## DATASET ENTRIES
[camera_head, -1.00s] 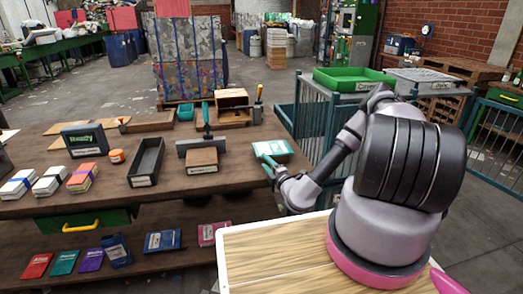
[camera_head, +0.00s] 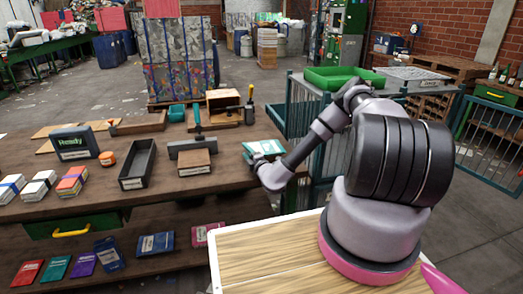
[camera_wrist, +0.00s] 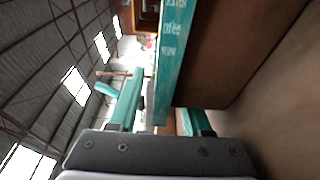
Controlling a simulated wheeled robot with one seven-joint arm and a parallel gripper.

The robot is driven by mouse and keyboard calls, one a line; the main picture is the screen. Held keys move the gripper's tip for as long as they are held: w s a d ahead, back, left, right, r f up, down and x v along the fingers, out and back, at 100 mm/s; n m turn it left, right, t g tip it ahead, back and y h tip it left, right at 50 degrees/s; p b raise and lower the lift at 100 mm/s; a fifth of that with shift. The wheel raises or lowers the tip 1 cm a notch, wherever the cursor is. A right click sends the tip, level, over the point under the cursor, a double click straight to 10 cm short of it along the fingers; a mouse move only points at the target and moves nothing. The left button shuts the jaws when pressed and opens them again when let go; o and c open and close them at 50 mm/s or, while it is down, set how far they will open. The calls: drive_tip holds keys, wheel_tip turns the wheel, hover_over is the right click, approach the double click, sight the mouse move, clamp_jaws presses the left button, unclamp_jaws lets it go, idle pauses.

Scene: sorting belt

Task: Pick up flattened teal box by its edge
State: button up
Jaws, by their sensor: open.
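The flattened teal box (camera_head: 265,147) lies at the right end of the wooden table, with a pale printed top. In the wrist view the box (camera_wrist: 176,50) shows edge-on as a narrow teal band with white lettering. My gripper (camera_head: 253,157) is at the box's left front edge. In the wrist view my gripper (camera_wrist: 160,100) is open, with one teal finger on each side of the box's near edge. The left finger stands apart from the box; the right finger is partly hidden, and I cannot tell whether it touches.
The wooden table (camera_head: 228,172) holds a black tray (camera_head: 137,165), a small brown box (camera_head: 194,162) and a dark Remdy box (camera_head: 74,143). A green tray (camera_head: 345,78) sits behind my arm. Teal railings stand to the right.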

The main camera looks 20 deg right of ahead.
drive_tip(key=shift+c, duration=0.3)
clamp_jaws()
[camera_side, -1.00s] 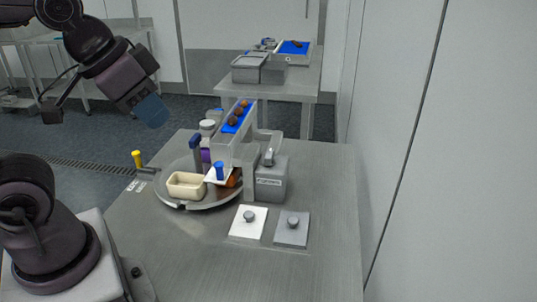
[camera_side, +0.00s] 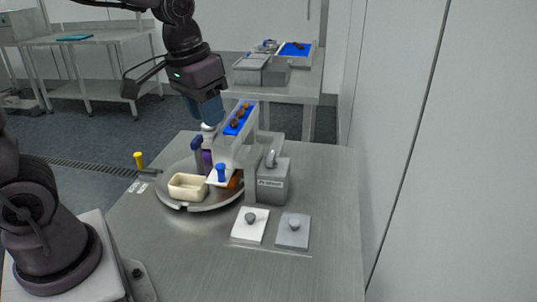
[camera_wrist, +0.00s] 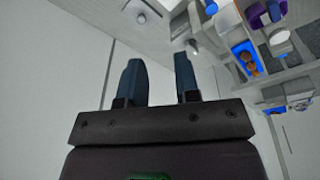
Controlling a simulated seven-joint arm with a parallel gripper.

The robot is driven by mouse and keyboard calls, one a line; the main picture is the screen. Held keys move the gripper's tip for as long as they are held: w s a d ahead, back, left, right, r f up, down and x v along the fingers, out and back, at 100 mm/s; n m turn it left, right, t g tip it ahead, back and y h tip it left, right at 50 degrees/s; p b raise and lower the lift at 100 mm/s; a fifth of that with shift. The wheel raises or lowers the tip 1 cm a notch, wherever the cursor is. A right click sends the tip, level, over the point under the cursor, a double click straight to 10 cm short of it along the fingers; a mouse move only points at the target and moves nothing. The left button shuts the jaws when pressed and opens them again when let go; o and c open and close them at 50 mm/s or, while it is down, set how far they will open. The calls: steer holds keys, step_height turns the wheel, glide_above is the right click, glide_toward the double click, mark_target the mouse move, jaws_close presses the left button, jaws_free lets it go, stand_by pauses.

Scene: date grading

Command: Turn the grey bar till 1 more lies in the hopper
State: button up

## WHAT YOU SHOULD DO
Copy exactly the material above from the line with "Scene: sorting belt" to the line with "Controlling a simulated seven-joint", ends included, and nothing else. Leave out any picture.

## SOLUTION TO THIS PROBLEM
Scene: sorting belt

Task: Pick up flattened teal box by its edge
State: button up
Jaws, by their sensor: open.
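The flattened teal box (camera_head: 265,147) lies at the right end of the wooden table, with a pale printed top. In the wrist view the box (camera_wrist: 176,50) shows edge-on as a narrow teal band with white lettering. My gripper (camera_head: 253,157) is at the box's left front edge. In the wrist view my gripper (camera_wrist: 160,100) is open, with one teal finger on each side of the box's near edge. The left finger stands apart from the box; the right finger is partly hidden, and I cannot tell whether it touches.
The wooden table (camera_head: 228,172) holds a black tray (camera_head: 137,165), a small brown box (camera_head: 194,162) and a dark Remdy box (camera_head: 74,143). A green tray (camera_head: 345,78) sits behind my arm. Teal railings stand to the right.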

The main camera looks 20 deg right of ahead.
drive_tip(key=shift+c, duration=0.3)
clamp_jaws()
[camera_side, -1.00s] 
[camera_side, +0.00s] 
[camera_wrist, +0.00s] 
Controlling a simulated seven-joint arm with a parallel gripper.

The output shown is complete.